Friday, October 20, 2006

Iraq Roundup

James Robbins on why the current uptick in violence in Iraq is nothing like the Tet offensive, despite what Thomas Friedman says (and President Bush agrees might be a possibility).

Cliff May on how the War on Terror is highly ambiguous - partially due to the nature of the fight and partially due to the nature of its press coverage.

One reason these questions can be elided is that in Iraq, the media have adopted the strange practice of not naming the perpetrators of killings — unless the perpetrators might happen to be Americans. As the scholar Michael Rubin has pointed out, the use of the passive voice in the media has become routine. For example, a recent McClatchy story read: “Nearly 2,700 Iraqi civilians were killed in the city in September.”

“Well, who killed them?” Rubin asks. “Baathist insurgents or Iranian-backed militias? If the public read that Iranian-backed militias killed nearly 2700 civilians, we might be less willing to reward their murderers.”

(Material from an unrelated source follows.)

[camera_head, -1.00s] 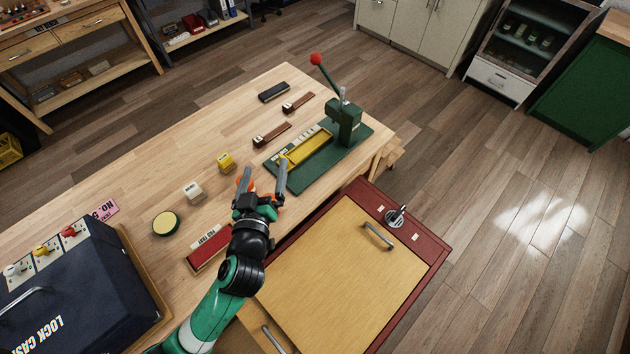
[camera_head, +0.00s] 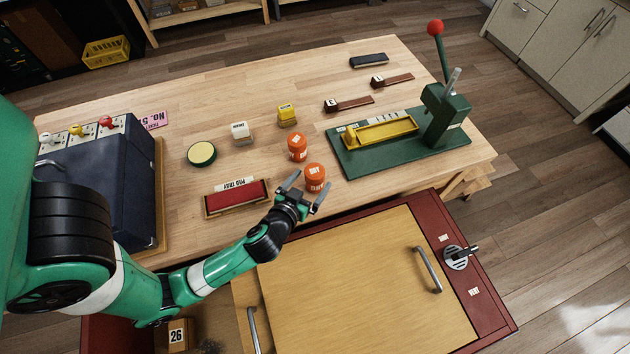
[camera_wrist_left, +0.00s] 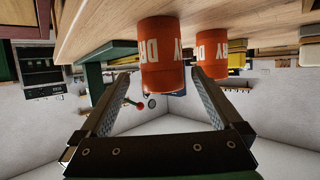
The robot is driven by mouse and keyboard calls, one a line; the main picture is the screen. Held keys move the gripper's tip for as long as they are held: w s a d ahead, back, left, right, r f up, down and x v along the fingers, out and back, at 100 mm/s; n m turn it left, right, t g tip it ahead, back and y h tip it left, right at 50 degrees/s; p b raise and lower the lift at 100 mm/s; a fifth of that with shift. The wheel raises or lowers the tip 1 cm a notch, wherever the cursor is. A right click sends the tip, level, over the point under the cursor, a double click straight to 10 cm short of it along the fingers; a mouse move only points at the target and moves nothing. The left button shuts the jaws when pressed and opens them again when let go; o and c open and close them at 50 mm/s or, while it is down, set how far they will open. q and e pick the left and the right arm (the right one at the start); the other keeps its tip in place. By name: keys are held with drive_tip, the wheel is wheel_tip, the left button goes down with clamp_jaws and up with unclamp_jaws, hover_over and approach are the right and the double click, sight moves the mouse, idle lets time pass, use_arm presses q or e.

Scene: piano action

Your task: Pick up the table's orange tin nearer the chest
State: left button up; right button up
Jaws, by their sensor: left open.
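Two orange tins with white lettering stand upright on the table. The one nearer the chest (camera_head: 315,176) is at the table's front edge; the other tin (camera_head: 297,147) stands just behind and left of it. My left gripper (camera_head: 310,188) is open and low at the table's front edge, its fingertips on either side of the nearer tin. In the left wrist view the nearer tin (camera_wrist_left: 160,62) shows large between the open fingers, with no clear contact. The farther tin (camera_wrist_left: 211,52) is beyond, near one fingertip. My right gripper does not show.
The wood-topped red chest (camera_head: 365,285) is below the table's front edge. A red pad tray (camera_head: 236,198) lies left of my gripper, and a green press (camera_head: 400,140) stands to the right. A yellow block (camera_head: 287,115) and white block (camera_head: 241,132) are behind.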

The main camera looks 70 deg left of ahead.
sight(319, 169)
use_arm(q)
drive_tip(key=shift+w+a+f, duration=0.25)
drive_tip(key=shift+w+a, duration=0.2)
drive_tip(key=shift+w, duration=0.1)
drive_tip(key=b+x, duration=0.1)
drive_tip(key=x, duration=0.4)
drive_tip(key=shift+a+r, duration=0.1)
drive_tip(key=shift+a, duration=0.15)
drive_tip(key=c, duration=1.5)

Another example, this one from the New York Times: “Most of the 500 municipal workers who have been killed here since 2005 have been trash collectors.” Rubin notes: “Again, someone did the killing. Why hide it? It's important to know what we are up against.”Not identifying the killers makes it hard for people to direct outrage against them — and easy to direct it against Americans. Has there ever before been a war in which journalists have given such a gift to their country's enemies?